Photo by bryangeek/Flickr CC
The first time I tried to carve an ice ball to cool premium Scotch or Bourbon, the result was, shall we say, less than satisfactory. After 15 minutes of freezing my hand off, chipping away with an ice pick, this misshapen stone was anything but circular and, what's worse, because I kept lop-siding the ball I wheedled it down to half the size of the rocks glass. Therefore, my masterpiece sat like any other "rock' in the glass only with a vaguely oblong shape. As I sat before Kishi Hisashi at the Star Bar, another of Tokyo's ace bars, and he carved diamond shaped ice with a fish knife, I felt more than a little crest-fallen.
Kishi-san joked that Hidetsugo Ueno of High Five Bar does it better. Better? What is better then a perfectly shaped ice diamond? Yet perfectionism describes the attention Kishi-san uses in his drinks. When I asked for an Adonis, one of my favorite cocktails of all time, he started by spraying water on to the ice and then pouring it out. When I asked what he's doing, he replied that he's cleaning the ice.
I think of that hand-carved, washed ice in relation to the toilet-basin, watery, and chipped ice that most bartenders use, and am amazed but no longer surprised at how serious the bartenders I meet in Japan take their craft. But they have their gripes too. A conversation I had over and over again with Japanese bartenders, is the debate between bartenders and those who call themselves mixologists.
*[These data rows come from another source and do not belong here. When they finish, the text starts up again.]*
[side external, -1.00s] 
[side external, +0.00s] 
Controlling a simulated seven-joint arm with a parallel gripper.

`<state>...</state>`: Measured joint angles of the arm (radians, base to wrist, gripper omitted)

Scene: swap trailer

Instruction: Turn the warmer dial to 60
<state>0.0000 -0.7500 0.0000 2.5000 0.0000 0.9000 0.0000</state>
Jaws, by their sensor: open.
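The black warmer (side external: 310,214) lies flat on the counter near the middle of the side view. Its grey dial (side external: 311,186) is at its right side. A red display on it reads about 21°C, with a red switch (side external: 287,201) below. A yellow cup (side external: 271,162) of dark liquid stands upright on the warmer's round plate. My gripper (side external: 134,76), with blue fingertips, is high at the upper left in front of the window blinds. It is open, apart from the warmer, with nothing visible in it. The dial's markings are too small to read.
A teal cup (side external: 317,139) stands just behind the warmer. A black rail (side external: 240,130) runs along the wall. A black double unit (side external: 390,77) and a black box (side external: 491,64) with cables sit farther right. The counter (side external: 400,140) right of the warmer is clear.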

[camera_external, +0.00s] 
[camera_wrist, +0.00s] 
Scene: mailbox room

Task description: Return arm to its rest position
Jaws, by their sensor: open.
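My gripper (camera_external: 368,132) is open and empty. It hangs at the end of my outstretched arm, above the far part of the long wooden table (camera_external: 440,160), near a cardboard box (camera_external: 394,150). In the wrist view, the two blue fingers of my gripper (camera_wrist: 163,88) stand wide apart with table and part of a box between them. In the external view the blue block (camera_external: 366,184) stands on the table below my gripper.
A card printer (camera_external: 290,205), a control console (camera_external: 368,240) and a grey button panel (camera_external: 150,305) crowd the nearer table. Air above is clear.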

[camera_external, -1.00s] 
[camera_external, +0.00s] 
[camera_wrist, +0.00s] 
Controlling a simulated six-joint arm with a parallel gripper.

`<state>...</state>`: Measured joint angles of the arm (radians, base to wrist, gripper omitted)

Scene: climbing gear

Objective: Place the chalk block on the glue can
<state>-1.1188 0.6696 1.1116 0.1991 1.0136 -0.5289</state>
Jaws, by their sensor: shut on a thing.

Now if you remember, I wrote on this subject a little while ago, but how it manifests in Japan is a little different. The diamond-ice carving set of classic bartenders bemoaned the muddling upstarts who defined themselves as mixologists. One bartender would mockingly twist his hand into his palm to demonstrate their technique.
So I decided to visit one of the dens of grilled and muddled fruits, Bar Rage, and experience it first hand. Globetrotting mixologist Angus Winchester, who was kind enough to provide me with an excellent list of Japanese bars to visit, described this as the "new wave" of Japanese bartending.
When I arrive, the scene is a familiar one: well-dressed bartenders in a small, handsome room. The now common hot towel greets me only this one is scented with menthol or eucalyptus. My sinuses are grateful, as I do feel refreshed and better prepared for the culinary-influenced concoctions. Knowing that the bartenders do not speak English, I start by asking for omakase, which sushi-eaters may recognize as seasonal, chef-driven dishes. The bartender, um, I mean mixologist pulls out a bowl of fruit. I choose passion fruit.
As we found elsewhere in Japan, the bartenders are first rate and charming, but there is a difference. The torch comes out first as manager and bartender Ezaki Hideo sprinkles brown sugar on top of a sliced passion fruit and precedes to brulee the half-cut fruit. Followed by muddling the other half, vodka, lemon and cane sugar. The fruit shone through perfectly; bruleed passion fruit, brilliant.
More cocktails follow, including muddled Japanese grapes and one with clam juice (I didn't see him muddle the clams). Each one was similar in style, letting the ingredients rule the glass. Here the star is innovation and ingredients, not technique and flavor--culinary trumps classic.
In both the classic and the mixology approach, detail and showmanship are valued. So there is a line that draws the two. Yet I wonder how these approaches will play out in time. While I enjoy the mixologists at work, and believe their skills first rate, I'm not a vodka and passion fruit drinker. I enjoyed my drink at Bar Rage thoroughly, and got what I asked for, but afterwards we sneak over to Bar High Five.
At Bar High Five, Daiki Kanetaka greets us and makes me an Alaska that, apart from ice, has only two ingredients--gin and green Chartreuse. The drink is beautifully herbaceous and as sharply cold as a samurai blade on the tongue. Here the debate is solved. I can live without diamond ice and bruleed fruit, but give me a well-made cocktail and the future looks fine to me.